A indústria cultural cria a necessidade de obtermos certos itens para nos satisfazer, nos sentirmos felizes momentaneamente e depois apresenta um novo produto para comprarmos de novo, criando ciclo. O lucro vem da criação de necessidades e outros fatores, como audiência e patrocinadores, no caso dos filmes, séries e realities.
Os artistas deixam de lado o seu individualismo, a criatividade, espontaneidade para a produção de algo que é mais dividido em compartimentos¹. Em um sistema capitalista, que é o nosso atualmente, a indústria cultural transforma a cultura em um produto a ser comercializado. Então músicas que fazem parte do local em que estamos podem virar um estilo de música com uma pequena letra e um ritmo chiclete, virando um produto cultural.
A indústria cultural é a indústria do entretenimento4. Em uma sociedade como a nossa, na qual os indivíduos trabalham 6 dias por semana por mais de oito horas, quando eles chegam em casa só querem se divertir seja mexendo em redes sociais ou vendo um filme, série, algo que não os faça pensar muito. Então, esses produtos acabam nos alienando para as questões importantes do nosso dia a dia, seja política e economia.
E a cada vez são lançados “novos” personagens e programas, para as pessoas não ficarem cansadas dos mesmos¹, ou seja, uma repetição. Podemos ver isso dentro de um audiovisual e na emissora. No primeiro: mesmo podendo ser um elenco novo a cada ano, o que você vê novamente não é algo inédito, é uma fórmula repetida. Além disso, nas emissoras quantos realities você assiste que possuem as mesmas características?! Um exemplo é dentro da própria Globo, o BBB e No Limite, várias pessoas reunidas que precisam passar pela convivência, provas de habilidades, eliminar participantes para no final o público decidir quem é o ganhador. Mesma fórmula, certo?!
E essa repetição leva a uma padronização do gosto dos consumidores³.Os meios ditam para o seu público o que de certa forma devemos gostar ou não. Você provavelmente não percebeu isso. Mas é assim, a crítica de uma geração da Escola de Frankfurt.
Casamento às Cegas Brasil
Em relação à teoria da indústria cultural, percebemos vários tópicos que se associam. O primeiro é o fato de que algo da nossa cultura acaba sendo comercializado em forma de programa. Como o amor, ou até mesmo o casamento, que antes mesmo desse reality já virou algo mais comercial, com filmes apresentando casamentos super chiques e caros.

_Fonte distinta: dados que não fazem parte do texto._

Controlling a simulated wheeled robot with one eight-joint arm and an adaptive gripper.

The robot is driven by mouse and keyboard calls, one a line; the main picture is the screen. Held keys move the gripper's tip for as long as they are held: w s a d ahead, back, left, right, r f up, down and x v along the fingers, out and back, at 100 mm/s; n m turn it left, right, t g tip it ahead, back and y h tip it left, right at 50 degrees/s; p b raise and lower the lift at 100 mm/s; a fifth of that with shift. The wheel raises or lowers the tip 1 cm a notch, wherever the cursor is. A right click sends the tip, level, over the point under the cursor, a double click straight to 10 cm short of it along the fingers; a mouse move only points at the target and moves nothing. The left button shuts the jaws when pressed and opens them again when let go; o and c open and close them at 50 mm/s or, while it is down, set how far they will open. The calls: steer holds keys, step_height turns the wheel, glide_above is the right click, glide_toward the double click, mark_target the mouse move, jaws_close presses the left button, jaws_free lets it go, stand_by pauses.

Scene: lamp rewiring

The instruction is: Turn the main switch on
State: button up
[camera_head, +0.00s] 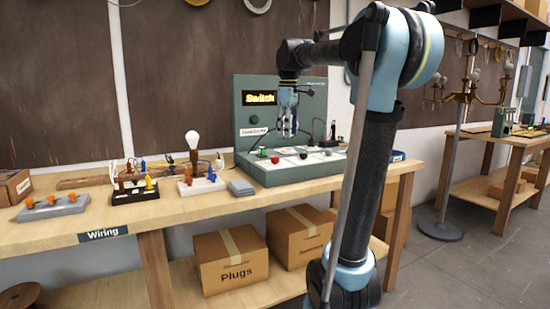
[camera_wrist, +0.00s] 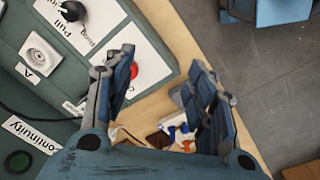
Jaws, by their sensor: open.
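The green test station (camera_head: 300,172) stands on the workbench, its upright panel showing a lit "Switch" display (camera_head: 260,98). No label reading main switch is legible, so I cannot tell which control it is. A red button (camera_wrist: 134,70) on a white plate shows beside my left finger in the wrist view; that finger partly covers the plate. A black knob (camera_wrist: 72,11) and a green button (camera_wrist: 18,162) also show there. In the head view a red button (camera_head: 275,160) sits on the sloping deck. My gripper (camera_head: 287,134) is open and empty, pointing down above the deck.
A white socket (camera_wrist: 40,56) marked A sits on the deck, with a dark cable below it. Left on the workbench (camera_head: 104,228) are a bulb (camera_head: 193,140) on its base, terminal blocks and a grey box (camera_head: 242,188). Cardboard boxes (camera_head: 232,262) fill the shelf below.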

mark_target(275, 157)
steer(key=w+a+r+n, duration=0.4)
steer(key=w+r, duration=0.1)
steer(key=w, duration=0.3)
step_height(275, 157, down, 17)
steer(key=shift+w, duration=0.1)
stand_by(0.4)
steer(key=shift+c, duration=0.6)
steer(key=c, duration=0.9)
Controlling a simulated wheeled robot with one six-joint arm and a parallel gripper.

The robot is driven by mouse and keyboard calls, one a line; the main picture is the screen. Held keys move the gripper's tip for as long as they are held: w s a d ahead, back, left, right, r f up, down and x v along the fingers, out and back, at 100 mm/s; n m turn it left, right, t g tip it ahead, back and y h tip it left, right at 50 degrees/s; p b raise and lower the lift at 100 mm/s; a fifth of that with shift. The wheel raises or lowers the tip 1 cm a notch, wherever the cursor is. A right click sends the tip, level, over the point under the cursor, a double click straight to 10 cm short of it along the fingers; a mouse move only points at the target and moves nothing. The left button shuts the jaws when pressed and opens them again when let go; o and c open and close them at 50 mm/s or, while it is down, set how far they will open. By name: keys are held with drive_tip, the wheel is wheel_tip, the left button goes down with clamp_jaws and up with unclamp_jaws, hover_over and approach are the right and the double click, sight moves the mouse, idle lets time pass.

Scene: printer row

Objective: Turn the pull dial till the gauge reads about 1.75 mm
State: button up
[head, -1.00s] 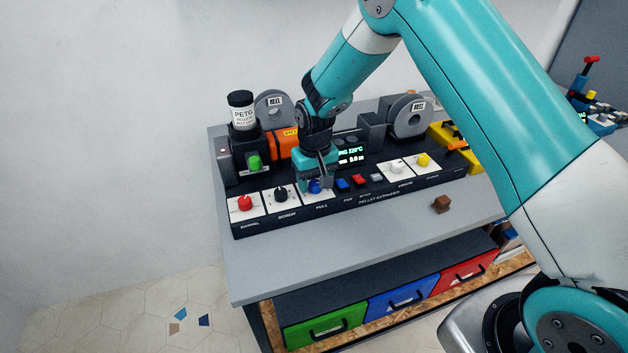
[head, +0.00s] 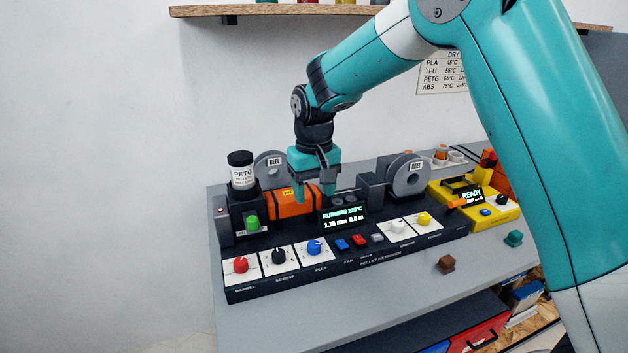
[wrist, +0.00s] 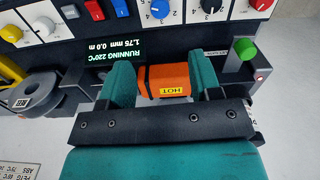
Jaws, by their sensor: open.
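The pull dial (head: 315,248) is a blue knob on a white plate labelled PULL, on the front panel of the black pellet extruder. It also shows at the top of the wrist view (wrist: 160,8). The gauge display (head: 343,218) reads RUNNING 220°C, 1.75 mm, 0.0 m. It shows upside down in the wrist view (wrist: 110,46). My gripper (head: 314,198) is open and empty, above and behind the dial, apart from it. Its fingers (wrist: 163,80) are spread in front of the orange HOT barrel in the wrist view.
A red barrel knob (head: 240,265) and black screw knob (head: 279,256) sit left of the dial. Small buttons (head: 342,244), a white knob and a yellow knob sit to its right. Grey reels (head: 408,177) stand behind. A brown block (head: 446,264) lies on the bench.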

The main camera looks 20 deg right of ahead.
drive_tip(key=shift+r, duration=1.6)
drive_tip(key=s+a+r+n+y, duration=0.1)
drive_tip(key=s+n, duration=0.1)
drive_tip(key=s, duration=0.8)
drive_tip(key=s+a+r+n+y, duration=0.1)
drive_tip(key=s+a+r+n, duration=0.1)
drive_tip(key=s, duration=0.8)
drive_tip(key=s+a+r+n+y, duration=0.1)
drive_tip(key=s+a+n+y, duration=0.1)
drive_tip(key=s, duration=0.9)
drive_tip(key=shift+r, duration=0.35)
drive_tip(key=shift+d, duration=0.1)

O encontro do seu par ideal, o parceire que você irá se casar, na nossa cultura é algo que a maioria das pessoas querem. O programa pega isso e transforma em um produto cultural que irá se espalhar através da internet.
O segundo, o lucro de Casamentos às Cegas Brasil vem para manter os usuários do streaming Netflix, além disso, para conseguir com que mais pessoas queiram assinar o serviço para acompanhar o reality. Então tem mais relação com a manutenção dos públicos da Netflix. O programa vai ganhar visibilidade, os seus vídeos no YouTube publicados pelo streaming podem ser monetizados, assim, ganham dinheiro com os teasers e com o “último episódio”.

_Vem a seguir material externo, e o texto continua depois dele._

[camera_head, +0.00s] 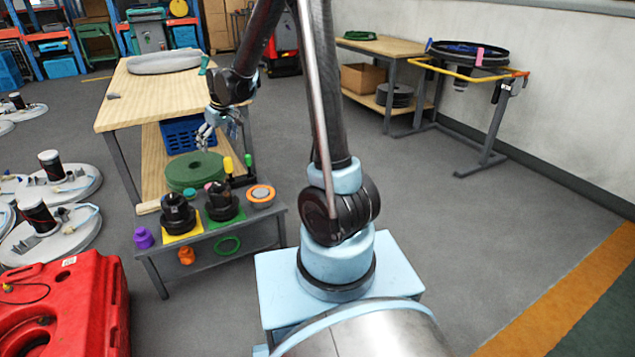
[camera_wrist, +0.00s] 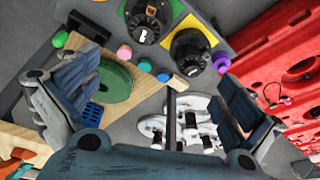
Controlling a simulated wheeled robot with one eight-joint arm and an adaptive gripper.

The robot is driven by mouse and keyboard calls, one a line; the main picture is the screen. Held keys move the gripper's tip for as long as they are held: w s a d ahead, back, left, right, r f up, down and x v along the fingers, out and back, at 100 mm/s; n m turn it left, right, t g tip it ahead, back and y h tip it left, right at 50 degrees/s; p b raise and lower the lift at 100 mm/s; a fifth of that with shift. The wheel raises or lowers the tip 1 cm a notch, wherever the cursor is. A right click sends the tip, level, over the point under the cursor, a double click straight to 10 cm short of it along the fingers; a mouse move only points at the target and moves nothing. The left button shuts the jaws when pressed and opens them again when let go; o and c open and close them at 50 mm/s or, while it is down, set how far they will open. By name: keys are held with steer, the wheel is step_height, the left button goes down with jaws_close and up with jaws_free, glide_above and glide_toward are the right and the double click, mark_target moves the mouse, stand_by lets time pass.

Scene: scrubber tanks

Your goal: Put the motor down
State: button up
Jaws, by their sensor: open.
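Two black motors stand upright on the low grey table (camera_head: 262,234): the left motor (camera_head: 178,213) on a yellow square, the right motor (camera_head: 221,203) on a green square. Both motors also show near the top of the wrist view. My gripper (camera_head: 207,137) is in the air above and behind the motors, near the wooden workbench. In the wrist view my gripper (camera_wrist: 160,98) has its fingers wide apart with nothing between them. Neither motor touches my gripper.
The wooden bench (camera_head: 132,88) carries a grey ring; green discs (camera_head: 195,170) and a blue crate sit on its lower shelf. Coloured pegs and an orange ring (camera_head: 260,194) surround the motors. A red tank (camera_head: 65,305) and round scrubber decks stand left. Open floor lies right.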

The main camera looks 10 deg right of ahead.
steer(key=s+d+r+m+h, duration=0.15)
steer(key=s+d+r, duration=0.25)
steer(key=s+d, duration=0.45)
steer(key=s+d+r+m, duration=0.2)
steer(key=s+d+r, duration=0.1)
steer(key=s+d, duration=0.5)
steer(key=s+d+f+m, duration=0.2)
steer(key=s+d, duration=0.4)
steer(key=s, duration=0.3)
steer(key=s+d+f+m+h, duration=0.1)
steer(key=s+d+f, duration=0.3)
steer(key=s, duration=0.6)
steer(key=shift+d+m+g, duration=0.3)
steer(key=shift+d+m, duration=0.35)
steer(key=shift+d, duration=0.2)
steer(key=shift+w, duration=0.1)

Terceiro, esse programa é um forma de se entreter, vemos situações do nosso dia a dia em outras pessoas, como por exemplo, brigas entre casais, momentos afetivos, fofocas e o tão sonhado casamento. Nos divertimos através dos fatos que ocorrem com os participantes no programa, uma forma de alienação para o que está acontecendo ao nosso redor e até para questões mais profundas dos nossos relacionamentos que muitas vezes queremos esquecer.

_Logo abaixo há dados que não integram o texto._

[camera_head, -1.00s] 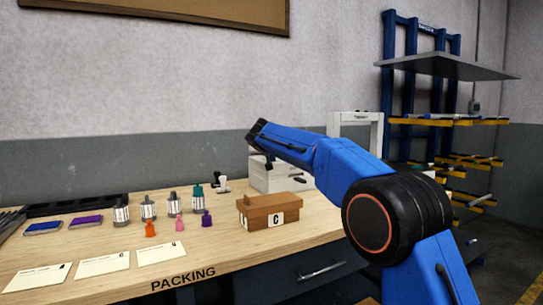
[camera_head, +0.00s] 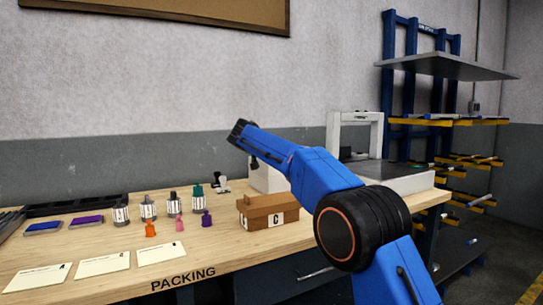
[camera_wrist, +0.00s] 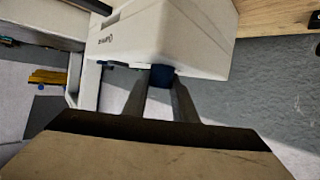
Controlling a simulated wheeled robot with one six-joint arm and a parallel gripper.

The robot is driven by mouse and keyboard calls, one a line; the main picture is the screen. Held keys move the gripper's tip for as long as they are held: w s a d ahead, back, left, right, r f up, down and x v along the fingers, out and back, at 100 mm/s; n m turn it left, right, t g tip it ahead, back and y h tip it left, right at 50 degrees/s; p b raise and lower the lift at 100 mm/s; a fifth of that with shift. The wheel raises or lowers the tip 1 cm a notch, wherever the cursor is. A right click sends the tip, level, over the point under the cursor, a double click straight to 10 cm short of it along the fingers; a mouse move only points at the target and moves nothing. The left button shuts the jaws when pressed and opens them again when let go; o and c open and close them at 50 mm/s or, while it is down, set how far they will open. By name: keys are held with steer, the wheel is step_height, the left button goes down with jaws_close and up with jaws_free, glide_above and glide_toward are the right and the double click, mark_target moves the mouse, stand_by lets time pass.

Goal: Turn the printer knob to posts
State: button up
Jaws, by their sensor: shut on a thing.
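In the wrist view a small dark blue knob (camera_wrist: 162,76) sits at the lower edge of a white printer box (camera_wrist: 180,35) with small dark lettering that I cannot read. My gripper (camera_wrist: 162,84) has its two grey fingers on either side of the knob and is shut on it. I cannot read the knob's pointer or any setting marks. In the head view part of the white box (camera_head: 265,179) shows behind my blue arm, beside the white printer frame (camera_head: 376,135). The knob and my gripper are hidden there.
A brown box marked C (camera_head: 266,212) stands on the packing bench (camera_head: 215,250) close to the white box. Several bottles, cards and pads lie to the left. A grey printer bed (camera_head: 400,172) is behind my arm, and a blue rack (camera_head: 388,60) stands at right.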

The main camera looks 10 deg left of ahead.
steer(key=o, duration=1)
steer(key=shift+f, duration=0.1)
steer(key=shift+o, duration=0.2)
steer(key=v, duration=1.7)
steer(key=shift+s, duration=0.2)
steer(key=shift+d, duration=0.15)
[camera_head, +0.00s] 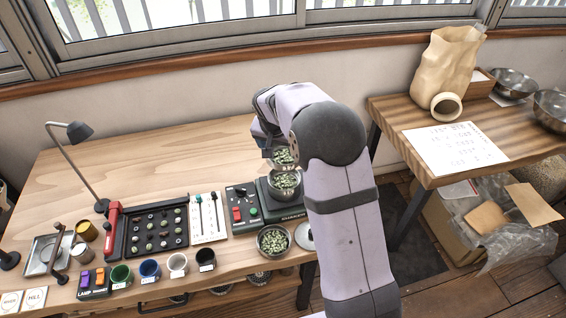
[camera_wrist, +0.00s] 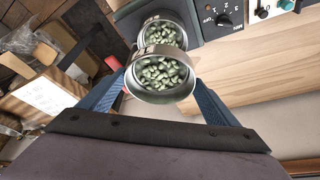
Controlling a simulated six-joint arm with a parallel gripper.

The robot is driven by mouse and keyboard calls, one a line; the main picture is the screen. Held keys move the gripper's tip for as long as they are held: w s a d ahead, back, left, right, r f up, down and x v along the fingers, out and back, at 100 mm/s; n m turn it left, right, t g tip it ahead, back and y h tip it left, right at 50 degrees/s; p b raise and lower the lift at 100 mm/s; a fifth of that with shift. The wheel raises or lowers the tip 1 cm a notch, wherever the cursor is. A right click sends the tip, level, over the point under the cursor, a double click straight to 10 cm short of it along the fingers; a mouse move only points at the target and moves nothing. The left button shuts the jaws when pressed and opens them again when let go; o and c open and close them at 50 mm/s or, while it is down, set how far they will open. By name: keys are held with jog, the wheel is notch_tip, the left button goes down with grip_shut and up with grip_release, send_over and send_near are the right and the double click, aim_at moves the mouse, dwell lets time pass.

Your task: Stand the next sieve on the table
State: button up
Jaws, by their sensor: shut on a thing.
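My gripper (camera_wrist: 160,78) is shut on a round metal sieve (camera_wrist: 161,90) filled with pale green beans, its rim between the two blue fingers. In the head view this held sieve (camera_head: 284,157) shows partly behind my arm, above the dark shaker machine. Another sieve of green beans (camera_head: 285,184) sits on the shaker (camera_head: 266,208); it also shows in the wrist view (camera_wrist: 163,32) just beyond the held one. Whether the two touch is unclear. A third sieve with beans (camera_head: 273,241) stands on the table at the front edge, in front of the shaker.
A pale round lid (camera_head: 304,237) lies at the table's front right, partly behind my arm. A dark bean tray (camera_head: 154,231), a slider panel (camera_head: 208,218) and several cups (camera_head: 178,264) fill the front left. The table's back half (camera_head: 150,165) is clear.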

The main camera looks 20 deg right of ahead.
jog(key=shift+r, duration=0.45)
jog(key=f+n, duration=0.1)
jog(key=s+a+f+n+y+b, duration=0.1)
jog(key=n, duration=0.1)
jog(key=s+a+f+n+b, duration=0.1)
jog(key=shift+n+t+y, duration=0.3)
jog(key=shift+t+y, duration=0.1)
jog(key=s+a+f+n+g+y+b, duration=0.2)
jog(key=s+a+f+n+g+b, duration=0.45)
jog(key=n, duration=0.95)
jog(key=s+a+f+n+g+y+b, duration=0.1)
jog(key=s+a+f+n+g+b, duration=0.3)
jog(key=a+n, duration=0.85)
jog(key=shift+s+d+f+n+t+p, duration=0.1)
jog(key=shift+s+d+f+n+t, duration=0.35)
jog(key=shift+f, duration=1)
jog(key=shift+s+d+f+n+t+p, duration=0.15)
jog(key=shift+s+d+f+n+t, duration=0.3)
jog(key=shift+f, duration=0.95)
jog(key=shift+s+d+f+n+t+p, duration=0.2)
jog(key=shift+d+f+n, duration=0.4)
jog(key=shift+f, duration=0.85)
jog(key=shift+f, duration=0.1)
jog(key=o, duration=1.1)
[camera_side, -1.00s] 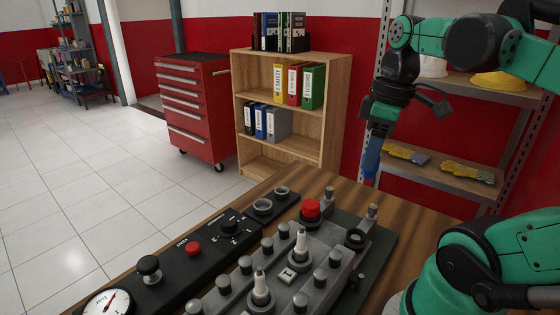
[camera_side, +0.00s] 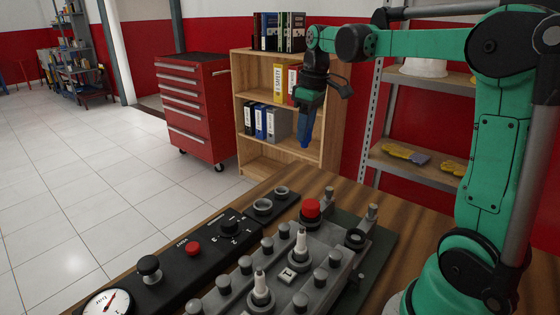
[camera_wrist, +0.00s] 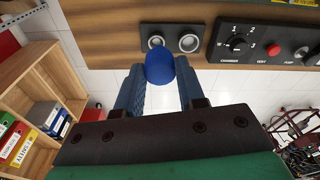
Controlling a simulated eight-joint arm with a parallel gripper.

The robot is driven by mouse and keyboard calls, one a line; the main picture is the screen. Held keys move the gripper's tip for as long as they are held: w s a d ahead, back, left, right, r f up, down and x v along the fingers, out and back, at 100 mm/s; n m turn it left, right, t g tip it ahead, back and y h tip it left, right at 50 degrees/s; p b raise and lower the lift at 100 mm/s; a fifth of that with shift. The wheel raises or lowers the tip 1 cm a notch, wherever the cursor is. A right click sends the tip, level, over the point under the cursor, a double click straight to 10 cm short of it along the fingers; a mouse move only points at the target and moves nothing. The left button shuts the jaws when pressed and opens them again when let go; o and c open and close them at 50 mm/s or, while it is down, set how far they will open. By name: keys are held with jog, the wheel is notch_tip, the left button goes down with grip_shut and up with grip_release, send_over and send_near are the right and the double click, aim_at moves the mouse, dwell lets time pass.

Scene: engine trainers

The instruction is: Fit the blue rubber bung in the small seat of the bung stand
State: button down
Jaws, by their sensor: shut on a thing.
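The blue rubber bung (camera_wrist: 160,66) is a rounded blue piece at the fingertips in the wrist view. My gripper (camera_wrist: 159,82) is shut on it; in the side view my gripper (camera_side: 305,140) points down, and the bung is hard to tell from the blue fingers. The bung stand (camera_side: 275,203) is a dark plate on the table, with two ringed round seats. The ring farther from the dial panel (camera_side: 281,190) looks slightly smaller than the nearer one (camera_side: 262,206). In the wrist view the bung partly overlaps the stand (camera_wrist: 172,40) near its left seat. The bung is held well above the table.
A black panel (camera_side: 205,250) with a gauge, knobs and a red button adjoins the stand. A grey engine block (camera_side: 285,270) with upright plugs and a red cap (camera_side: 311,208) stands to the right. A wooden bookcase (camera_side: 285,85) is behind the table.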

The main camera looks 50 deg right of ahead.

A quarta, apesar de parecer algo inédito, já percebemos a fórmula parecida em outros programas. Como dentro do próprio streaming que faz diversos realities de relacionamentos, alguns podem ser às cegas, outros para criar um relacionamento com laços fortes. O canal de TV Lifetime, por exemplo, exibe um programa (2014 – 14 temporadas) em que especialistas utilizam um método científico para encontrar o parceiro para um participante, se casam e depois decidem se querem continuar casados². Parecido com Casamento às Cegas, certo? E associando a esse tópico ainda o audiovisual foi renovado, uma nova temporada para a geração de público e lucro.
Agora vamos para a parte mais social, sobre o tema do programa.
Então, outro tópico a ser analisado é a proposta do reality o “amor é cego”. Todos possuem o seu lado mais romântico e querem acreditar que é possível se apaixonar sem levar em conta a aparência das pessoas. O programa mostra um caminho que pode ser uma possibilidade, mas esquece de colocar a diversidade dos corpos.
As pessoas escolhidas para o experimento são o que atualmente chamamos de “padrões”. Geralmente homens altos, musculosos, sem deficiência, magro e héteros. E as mulheres, na sua maioria, magras, também sem deficiência, com um corpo que para mídia seria o ideal.
Se o “amor é cego”, por que não colocar pessoas LGBTQIA+, com alguma deficiência física, corpos diversificados5, muito magro (a), baixo (a), gordo (a) e até com condições econômicas diferentes?! Até no estilo podemos perceber que as pessoas são parecidas visualmente. Não percebemos ninguém com um estilo mais punk ou que gosta de usar algo mais largo, por exemplo.
Ao assistir com um grupo de pessoas, algumas delas comentaram: “do que adianta ser algo cego se todas as pessoas são bonitas?”
Ao pensarmos bem esse estilo de reality, dá uma segurança aos participantes que não vão encontrar parceiros com características que para a sociedade são consideradas diferentes. O programa tem indivíduos bonites. Seria visando o comercial? Pois tendo corpos diferentes do que a mídia apresenta e nos acostuma, se a produtora colocasse a diversidade menos pessoas assistiriam?! Ou ainda para eles seria constrangedor as pessoas não gostarem dos seus parceiros, comprovando assim, que o amor não é cego?!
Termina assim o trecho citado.